The one name I thought would be of interest is Ricky Nolasco. While perhaps not as good as Johnson, Nolasco had a very good 2008 and a sneaky-good 2009 hidden among the boatloads of untimely hits and runs allowed. We all know his peripherals for the last two seasons have been excellent, and I had thought that a deal could be made. Alas, with the money now sunk into Johnson, I doubt the Marlins would look to eat up more payroll unnecessarily with Nolasco. And sure enough, Joe Frisaro of MLB.com confirmed that the team never considered a long-term offer to Nolasco. It looks as if the team has set the bar for long-term deals extremely high.
In 2008, when the Marlins signed Hanley Ramirez to the long-term extension that kicked in starting in 2009, I was floored. The deal bought out three seasons of free agency for Ramirez and kept him in south Florida at a far reduced rate for those years. Though $15.5M on average annually is no small amount, it’s a pittance compared to what Ramirez would have likely earned in the free agent market were he available (he would have easily garnered at least a $25M deal). The Johnson deal parallels the sort of discount we see in Ramirez’ offer. Johnson is earning $13.75M in those two free agent years, but I’d hazard a guess that those seasons could have been easily at $18-20M annually for a pitcher of Johnson’s age and presumably 4 – 4.5 WAR production.

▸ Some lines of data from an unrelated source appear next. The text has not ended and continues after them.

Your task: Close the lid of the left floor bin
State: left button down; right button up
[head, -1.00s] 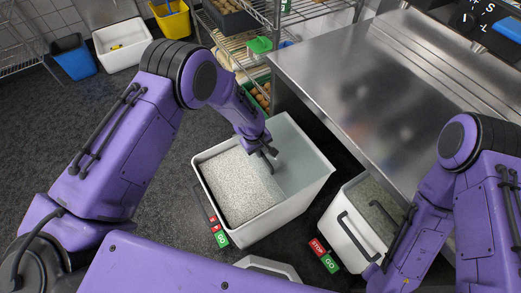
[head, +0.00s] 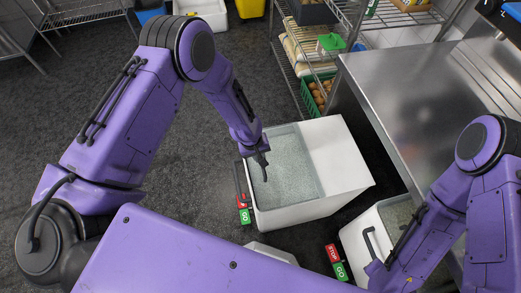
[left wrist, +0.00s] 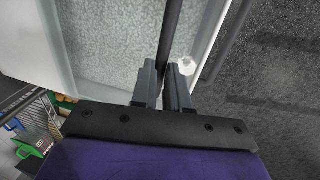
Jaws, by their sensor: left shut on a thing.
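The left floor bin (head: 330,205) is white and stands on the dark floor in the middle of the head view. Its clear lid panel (head: 295,175) lies over the pale grainy contents, flat or nearly flat; whether it is fully seated I cannot tell. My left gripper (head: 262,168) is over the panel. In the left wrist view, the left gripper (left wrist: 162,68) is shut on a thin dark bar (left wrist: 172,25), apparently the lid's handle, above the clear panel (left wrist: 115,45). My right gripper is out of view; its arm comes in at the right.
A second white bin (head: 355,245) stands to the right, beside the steel table (head: 400,110). Wire shelves with a green crate (head: 318,95) stand behind. STOP and GO tags (head: 336,262) lie by the bins. Floor to the left is open.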

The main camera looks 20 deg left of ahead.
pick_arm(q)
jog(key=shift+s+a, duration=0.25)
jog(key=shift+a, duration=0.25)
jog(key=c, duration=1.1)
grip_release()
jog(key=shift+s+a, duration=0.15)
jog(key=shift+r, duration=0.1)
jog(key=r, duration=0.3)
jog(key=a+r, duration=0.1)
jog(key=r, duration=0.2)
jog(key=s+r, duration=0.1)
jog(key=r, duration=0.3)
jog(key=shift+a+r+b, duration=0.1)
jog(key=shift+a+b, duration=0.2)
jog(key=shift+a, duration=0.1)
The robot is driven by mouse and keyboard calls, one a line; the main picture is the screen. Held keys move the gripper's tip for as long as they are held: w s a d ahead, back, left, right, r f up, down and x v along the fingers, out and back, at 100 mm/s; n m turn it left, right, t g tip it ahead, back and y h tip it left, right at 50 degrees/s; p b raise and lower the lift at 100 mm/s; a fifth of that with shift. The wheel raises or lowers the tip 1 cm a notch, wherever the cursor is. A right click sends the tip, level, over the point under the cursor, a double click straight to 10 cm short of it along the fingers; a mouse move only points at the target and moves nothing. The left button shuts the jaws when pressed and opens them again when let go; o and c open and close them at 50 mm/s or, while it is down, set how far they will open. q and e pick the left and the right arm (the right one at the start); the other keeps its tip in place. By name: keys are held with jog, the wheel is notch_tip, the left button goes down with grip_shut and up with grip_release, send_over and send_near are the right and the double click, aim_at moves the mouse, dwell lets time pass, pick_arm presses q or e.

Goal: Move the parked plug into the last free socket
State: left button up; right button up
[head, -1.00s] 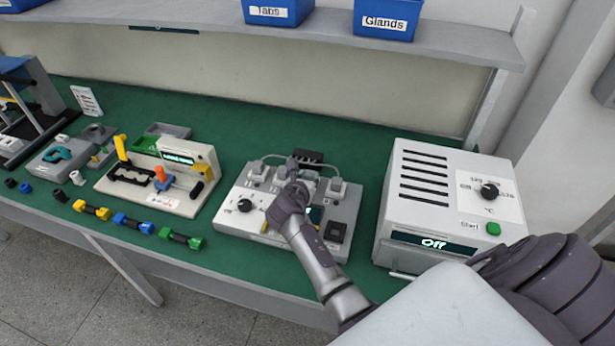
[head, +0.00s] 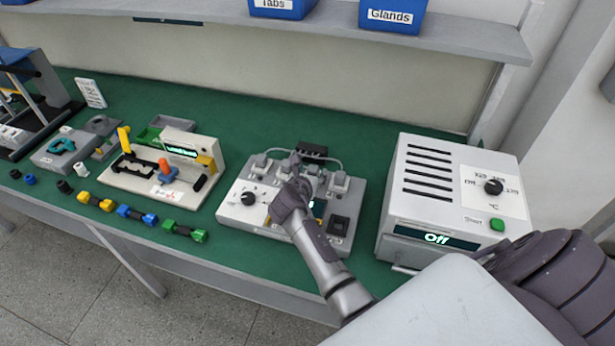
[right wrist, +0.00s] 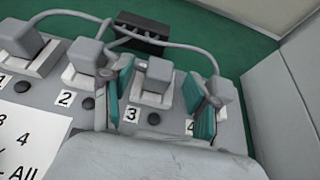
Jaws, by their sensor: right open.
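The grey socket unit (head: 232,212) stands on the green bench, with a row of grey plugs along its back. In the right wrist view, a plug by number 1 (right wrist: 22,42), a plug by number 2 (right wrist: 88,58), a plug by number 3 (right wrist: 156,76) and a plug by number 4 (right wrist: 224,92) sit on white socket plates. My right gripper (right wrist: 160,84) is open, with its teal pads on either side of the number 3 plug and gaps between. In the head view, my right gripper (head: 295,166) hides part of the row. I see no empty socket. My left gripper is out of view.
A black block (head: 312,150) with grey cables lies behind the unit. An oven-like box (head: 440,165) showing "Off" stands close on the right. A shelf (head: 330,38) overhangs the back.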

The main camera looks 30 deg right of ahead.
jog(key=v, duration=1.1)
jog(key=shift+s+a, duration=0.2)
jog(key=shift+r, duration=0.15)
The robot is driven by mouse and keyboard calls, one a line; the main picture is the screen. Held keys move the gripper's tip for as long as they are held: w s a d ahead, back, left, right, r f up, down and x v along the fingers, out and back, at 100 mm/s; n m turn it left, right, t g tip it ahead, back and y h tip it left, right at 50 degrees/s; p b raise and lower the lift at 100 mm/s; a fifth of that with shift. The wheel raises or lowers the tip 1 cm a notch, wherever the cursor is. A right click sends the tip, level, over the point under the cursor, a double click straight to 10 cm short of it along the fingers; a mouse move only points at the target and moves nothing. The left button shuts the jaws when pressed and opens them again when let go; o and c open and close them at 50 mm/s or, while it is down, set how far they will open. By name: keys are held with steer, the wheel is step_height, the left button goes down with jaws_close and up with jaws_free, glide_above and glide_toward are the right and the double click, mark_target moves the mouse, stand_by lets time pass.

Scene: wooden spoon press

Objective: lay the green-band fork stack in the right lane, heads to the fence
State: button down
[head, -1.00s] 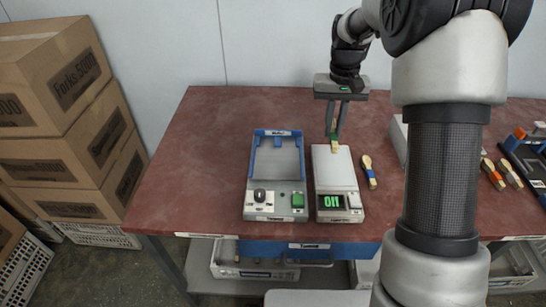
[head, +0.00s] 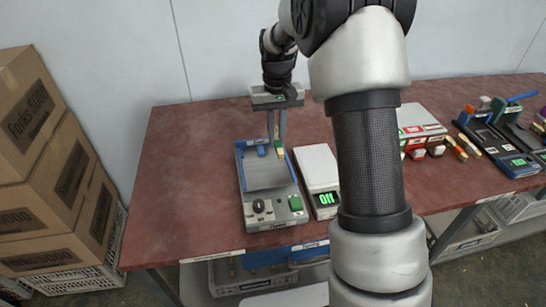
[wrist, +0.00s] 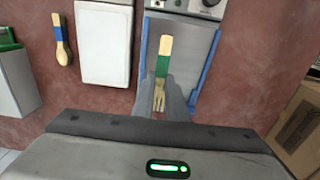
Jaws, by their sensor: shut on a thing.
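My gripper (head: 277,139) is shut on the green-band fork stack (wrist: 163,68), gripping it near the green band. In the wrist view the tines point toward my gripper's body and the pale handle ends point toward the press controls. The stack (head: 280,150) is over the back right part of the press (head: 268,174), which has a grey bed, blue side walls and a blue back fence. In the wrist view the stack lies roughly parallel to the walls, nearer the wall at picture left (wrist: 143,52). Its height above the bed is hard to tell.
The table left of the press is clear.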

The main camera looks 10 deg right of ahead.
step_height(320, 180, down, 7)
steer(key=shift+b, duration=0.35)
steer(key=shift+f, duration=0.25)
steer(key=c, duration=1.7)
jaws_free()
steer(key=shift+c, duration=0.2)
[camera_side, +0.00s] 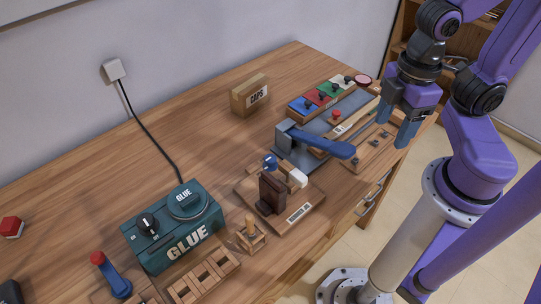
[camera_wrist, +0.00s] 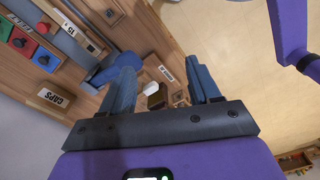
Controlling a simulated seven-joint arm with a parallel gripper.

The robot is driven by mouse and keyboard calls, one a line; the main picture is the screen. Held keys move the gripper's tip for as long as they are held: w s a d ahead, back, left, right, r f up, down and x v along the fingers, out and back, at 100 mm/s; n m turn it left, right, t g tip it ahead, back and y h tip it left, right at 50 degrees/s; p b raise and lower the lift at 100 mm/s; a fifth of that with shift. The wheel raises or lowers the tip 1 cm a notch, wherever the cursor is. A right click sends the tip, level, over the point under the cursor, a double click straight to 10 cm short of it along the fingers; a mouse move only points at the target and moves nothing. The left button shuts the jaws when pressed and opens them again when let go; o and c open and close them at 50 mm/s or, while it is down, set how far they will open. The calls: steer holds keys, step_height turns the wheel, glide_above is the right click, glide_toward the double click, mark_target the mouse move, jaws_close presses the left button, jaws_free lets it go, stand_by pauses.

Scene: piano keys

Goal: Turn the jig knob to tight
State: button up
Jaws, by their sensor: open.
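A wooden jig board (camera_side: 311,197) lies near the table's front edge. It carries a dark brown block (camera_side: 272,194), a white piece (camera_side: 298,177) and a blue knob (camera_side: 269,161) behind the block. How far the knob is turned cannot be read. In the wrist view the white piece (camera_wrist: 152,87) and dark block (camera_wrist: 157,102) show small between my fingers; I cannot make out the knob there. My gripper (camera_side: 394,127) is open and empty, above the table's right end, to the right of the jig and apart from it. It also shows in the wrist view (camera_wrist: 162,70).
A blue-handled press (camera_side: 320,144) stands between my gripper and the jig. A green glue box (camera_side: 175,238) with a black knob is left of the jig, near a small peg stand (camera_side: 251,238). A caps box (camera_side: 249,95) stands behind. The table's back left is clear.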

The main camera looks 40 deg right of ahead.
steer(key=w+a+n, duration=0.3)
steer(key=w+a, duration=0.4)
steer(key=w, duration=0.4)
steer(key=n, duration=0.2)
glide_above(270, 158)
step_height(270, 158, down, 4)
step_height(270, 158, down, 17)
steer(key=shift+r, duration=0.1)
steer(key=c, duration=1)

So in Ramirez and Johnson the Marlins have set their precedence for long-term contracts, and it’s a tough one. Ramirez is looking to be a generational talent at a premium position, while Johnson is at least an All-Star level pitcher (though he does come with concerns). These are the two players that the Marlins have deemed worthy of long-term deals. Given that knowledge, you have to figure that players like Nolasco, Uggla, and younger guys who don’t develop into perennial All-Stars simply won’t receive a commitment from the team unless significant payroll changes occur due to the new stadium. This is a brand new bar for the Marlins, but it’s a significant one.
How should we feel?
Damn happy. I think this move legitimized the offseason for the team and maintained some of the credibility for the organization. It doesn’t have a whole lot of credibility, but this move seems right in step with what should happen given the public investment into the ballclub’s new stadium. When Opening Day 2012 rolls around and the Marlins can boast having both Johnson and Ramirez in the starting lineup, the team can say that it’s done a decent job.